New Haven makes 21 errors, loses to Hartford 10-0

Hartford pitcher Candy Cummings shut out New Haven for the second time in a week

Hartford pitcher Candy Cummings shut out New Haven for the second time in a week

There was some sense in New Haven baseball circles that the recent 3-2 win over the Hartford Dark Blues would be the beginning of something good for the club, which was currently mired with a record of two wins and 20 losses.

“We may well believe that this reverse was also a surprise to Hartford and their backers. The New Havens received many well-earned congratulations yesterday and will now take up the bat with renewed courage,” boasted the New Haven Palladium.

But it was not to be. New Haven continued its consistently losing ways, dropping their June 14 game 10-0 in Hartford in front of approximately 500 people. New Haven managed only five hits against Candy Cummings. Hartford, on the other hand, had their way with starter Johnny Ryan and substitute pitcher Henry Luff, carving out 11 hits, including three by catcher Doug Allison and two by third baseman/captain Bob Ferguson.

Bob Ferguson, captain of the Hartford club and the first switch hitter in baseball history

Bob Ferguson, captain of the Hartford club and the first switch hitter in baseball history

“The bulletin board was studied as the game progressed, and as inning by inning the New Havens scored ciphers, and the Hartfords rolled up tangible figures faces grew elongated, and when the score of 10 to 0 in favor of the Hartfords was recorded, such as had hazarded a bagatelle or so in the exuberance of their souls on the New Havens retired from the busy throngs far from the maddening crowd,” wrote the New Haven Journal.

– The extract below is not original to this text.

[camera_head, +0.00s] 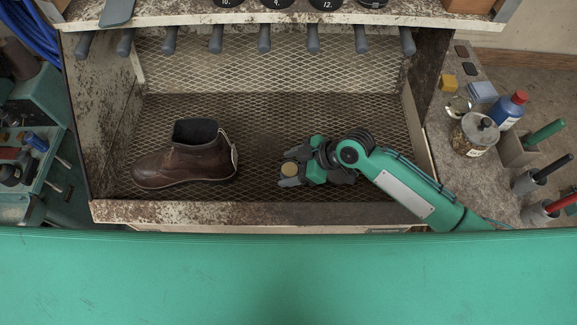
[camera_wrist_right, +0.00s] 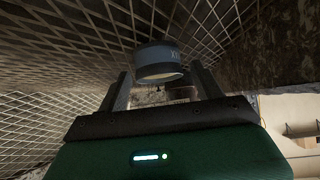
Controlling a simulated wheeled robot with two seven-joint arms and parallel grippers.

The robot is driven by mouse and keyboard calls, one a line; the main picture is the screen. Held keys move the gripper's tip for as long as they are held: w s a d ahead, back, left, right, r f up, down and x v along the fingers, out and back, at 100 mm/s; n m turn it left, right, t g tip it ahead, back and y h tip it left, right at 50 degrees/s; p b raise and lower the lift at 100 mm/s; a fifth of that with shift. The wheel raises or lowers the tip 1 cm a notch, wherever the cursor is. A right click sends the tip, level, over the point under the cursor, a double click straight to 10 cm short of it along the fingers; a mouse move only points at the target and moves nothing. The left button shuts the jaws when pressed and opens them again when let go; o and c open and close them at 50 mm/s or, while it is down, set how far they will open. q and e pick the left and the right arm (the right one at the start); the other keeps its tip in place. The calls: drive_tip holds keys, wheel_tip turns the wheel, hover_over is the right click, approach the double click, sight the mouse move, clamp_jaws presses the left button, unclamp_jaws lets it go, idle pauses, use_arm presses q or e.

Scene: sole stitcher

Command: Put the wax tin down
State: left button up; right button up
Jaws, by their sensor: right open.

Tim McGinley was injured against Hartford but was forced to stay in the game

Tim McGinley 

Again, a lack of depth hurt New Haven. Catcher Tim McGinley injured his hand during the game, but with no reserves at all (unlike New Haven, most National Association team had about 12 men on the roster), captain Charlie Gould was forced to improvise. Johnny Ryan, who had previously been pitching, moved behind the plate where he had gained some experience in exhibition games. Henry Luff, normally a third baseman, moved to the box. He had pitched quite a bit – with little success – during the recent road trip. McGinley couldn’t come out of the game or New Haven would have to forfeit, so he went to third base. It was a ramshackle arrangement.

Consequently, New Haven made 21 errors in the game, according to the box score, with Ryan and McGinley accounting for 13 of them. Hartford played errorless ball.

Captain Charlie Gould had a decision to make. Without starting pitcher Tricky Nichols, who was recovering from a hand injury, it seemed that the club had no chance against the professional Hartford hitters. With the team scheduled to play Hartford again the next day, Gould simply decided to not show up. After the 10-0 loss on June 14, the club packed up and took the late train to New Haven, a fairly desperate move on every level. According to the New Haven Union, the club decided it was better policy to forfeit the game rather than “suffer a disasterous defeat for want of a good pitcher.”

Friends of the New Haven club were crushed by the turn of events. While attendance at home games was relatively low, people were paying attention to the club’s fortunes and looking for answers. “One impression was that the club had got demoralized over its success in Rhode Island, while the Hartforders had stuck solely to business. Other had another theory, and the uncertaintt of all things were here below was propounded as a good rule to apply to the case, Nobody had settled the question at a late hour,” the Journal said.

New Haven would play the Philadelphia Athletics later that week.